Progress here has not been striking, but the fact remains that the gospel of Jesus Christ has been established among the indigenous Chulupi. Two of the faithful families are those of Jorge Arenas and Julio Yegros.
About the middle of 1989, they were among several families who traveled from Mistolar to the temple in Buenos Aires, Argentina, a distance of nearly 2,000 miles. There, they received their endowments and sealings. However, on the return trip home, cold weather and other health problems proved too much for the youngest son of the Arenas family and two young sons of the Yegros family. The three youngsters died as they were returning to Mistolar with their families. Despite these sad experiences, Pres. Jorge Arenas of the Mistolar Branch presidency shared his feelings, as translated from Nivacle to Spanish to English.
"Many plans were made in order to travel to the temple, and to return to Mistolar to teach and help other members to know about the House of the Lord," he said. "I realized that inside the temple I seemed to be in the very presence of Heavenly Father. I felt filled with the Spirit in the House of the Lord.

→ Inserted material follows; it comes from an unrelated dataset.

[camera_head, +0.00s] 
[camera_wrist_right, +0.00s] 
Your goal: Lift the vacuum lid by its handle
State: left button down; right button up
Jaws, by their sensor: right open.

"But outside the temple I was in the world where one must learn to live with problems. When our son died, my wife was encouraged as she remembered that in the temple, we had been sealed to our children. Although our son had died, he will be able to be with us; I know that this is so."
Brother Julio Yegros also shared his feelings:
"The temple is the House of the Lord. I felt His Spirit there; it was a grand experience for me in this life. I know that I will be able to return to the presence of our Heavenly Father; He lives.
"After our return from the temple, I thought that the Lord tried me with the loss of my two sons, but my goal is to obtain eternal life. I know that the little ones have returned to the presence of Father. But my wife and I have to work hard to arrive there."